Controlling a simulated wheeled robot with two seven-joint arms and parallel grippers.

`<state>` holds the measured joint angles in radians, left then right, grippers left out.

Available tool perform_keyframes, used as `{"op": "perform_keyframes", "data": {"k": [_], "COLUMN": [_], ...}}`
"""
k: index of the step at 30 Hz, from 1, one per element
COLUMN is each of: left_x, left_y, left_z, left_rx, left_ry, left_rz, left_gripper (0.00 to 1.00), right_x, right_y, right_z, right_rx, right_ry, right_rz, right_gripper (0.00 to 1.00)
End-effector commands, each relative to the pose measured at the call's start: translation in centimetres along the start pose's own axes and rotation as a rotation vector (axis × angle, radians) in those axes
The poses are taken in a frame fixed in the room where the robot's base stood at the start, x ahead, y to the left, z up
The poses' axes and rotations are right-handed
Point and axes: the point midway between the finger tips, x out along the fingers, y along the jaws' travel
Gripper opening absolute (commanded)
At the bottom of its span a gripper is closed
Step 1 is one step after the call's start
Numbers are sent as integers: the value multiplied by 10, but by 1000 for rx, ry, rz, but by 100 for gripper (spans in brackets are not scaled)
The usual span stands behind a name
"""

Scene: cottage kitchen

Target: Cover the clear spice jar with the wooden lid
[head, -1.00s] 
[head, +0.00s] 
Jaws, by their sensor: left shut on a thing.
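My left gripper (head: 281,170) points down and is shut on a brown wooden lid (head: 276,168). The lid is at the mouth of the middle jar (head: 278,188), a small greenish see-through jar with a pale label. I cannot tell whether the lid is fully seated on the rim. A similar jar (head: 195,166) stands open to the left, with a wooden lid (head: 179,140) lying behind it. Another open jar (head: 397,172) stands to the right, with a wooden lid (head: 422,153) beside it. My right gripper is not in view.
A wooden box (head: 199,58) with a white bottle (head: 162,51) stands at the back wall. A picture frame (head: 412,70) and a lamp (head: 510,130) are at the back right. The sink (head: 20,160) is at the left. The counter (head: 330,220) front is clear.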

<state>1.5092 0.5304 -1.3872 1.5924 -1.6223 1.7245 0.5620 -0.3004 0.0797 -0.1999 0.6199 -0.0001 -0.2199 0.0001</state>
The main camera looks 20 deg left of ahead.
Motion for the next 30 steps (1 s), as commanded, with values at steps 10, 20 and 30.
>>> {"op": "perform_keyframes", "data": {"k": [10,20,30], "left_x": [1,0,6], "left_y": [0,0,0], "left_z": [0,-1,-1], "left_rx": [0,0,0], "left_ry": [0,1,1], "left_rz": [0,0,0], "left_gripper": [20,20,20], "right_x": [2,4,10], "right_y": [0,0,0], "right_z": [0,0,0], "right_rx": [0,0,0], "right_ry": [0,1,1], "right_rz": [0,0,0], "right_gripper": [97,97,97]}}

++++++++++

GOAL » Return all lines with the word "axes" in them.

EXERCISE RESULT »
End-effector commands, each relative to the pose measured at the call's start: translation in centimetres along the start pose's own axes and rotation as a rotation vector (axis × angle, radians) in those axes
The poses' axes and rotations are right-handed
Point and axes: the point midway between the finger tips, x out along the fingers, y along the jaws' travel

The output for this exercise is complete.